From a technical perspective, the copper price chart now shows a “minor double top”, writes Axel Rudolph, a senior technical analyst at Commerzbank. “Because of this chart formation we decided to neutralise our short-term outlook and allow for a slip back towards the $5,103.00 October 8 low to be seen,” he adds.
The benchmark copper contract on the London Metal Exchange was down 0.3% at $5,188 per tonne mid-morning, after dipping to its lowest level since that key October 8 date earlier.
“Should this level be slipped through, the current October low, two-month support line and late September low at $5,010.00/$4,915.50 may also be revisited. We do not expect the next lower August low at $4,855.00 to be retested, though,” Rudolph writes.

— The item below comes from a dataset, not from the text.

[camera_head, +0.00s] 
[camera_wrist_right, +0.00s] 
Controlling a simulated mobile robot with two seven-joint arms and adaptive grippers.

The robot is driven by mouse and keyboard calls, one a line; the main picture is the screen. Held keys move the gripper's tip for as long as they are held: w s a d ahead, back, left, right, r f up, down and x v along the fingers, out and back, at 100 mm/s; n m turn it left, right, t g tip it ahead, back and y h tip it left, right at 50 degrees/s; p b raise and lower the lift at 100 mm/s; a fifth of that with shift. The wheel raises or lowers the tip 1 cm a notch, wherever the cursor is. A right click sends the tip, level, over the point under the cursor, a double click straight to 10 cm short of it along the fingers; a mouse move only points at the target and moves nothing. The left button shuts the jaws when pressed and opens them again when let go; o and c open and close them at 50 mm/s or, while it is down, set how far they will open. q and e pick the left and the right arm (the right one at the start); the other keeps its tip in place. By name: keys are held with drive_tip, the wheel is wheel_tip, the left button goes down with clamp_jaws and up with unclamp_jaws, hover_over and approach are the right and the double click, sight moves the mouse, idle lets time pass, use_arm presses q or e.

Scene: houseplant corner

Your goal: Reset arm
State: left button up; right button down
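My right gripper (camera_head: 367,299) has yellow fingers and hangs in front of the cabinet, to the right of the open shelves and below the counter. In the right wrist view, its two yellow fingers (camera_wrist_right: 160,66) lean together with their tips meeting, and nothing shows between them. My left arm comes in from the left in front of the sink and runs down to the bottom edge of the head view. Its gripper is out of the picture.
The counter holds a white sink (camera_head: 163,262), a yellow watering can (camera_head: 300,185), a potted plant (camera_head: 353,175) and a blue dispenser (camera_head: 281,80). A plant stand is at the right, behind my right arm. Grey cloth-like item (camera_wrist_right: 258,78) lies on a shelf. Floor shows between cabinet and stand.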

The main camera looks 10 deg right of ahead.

Copper, aluminium, nickel and zinc prices have all come nder selling pressure on concerns about demand from China as industrial production there slows, and on worries about global growth more generally, as the following chart shows.
This has also put mining stocks under the spotlight. “Given the very tight revenue margins in the mining industry, cheaper copper could trigger a fresh wave of panic among investors and be another hit on UK miners’ stock prices,” writes Ipek Ozkardeskaya, market analyst at London Capital Group.
“Unfortunately, slower than 7% growth in China is not hinting at any sustainable recovery yet,” she adds.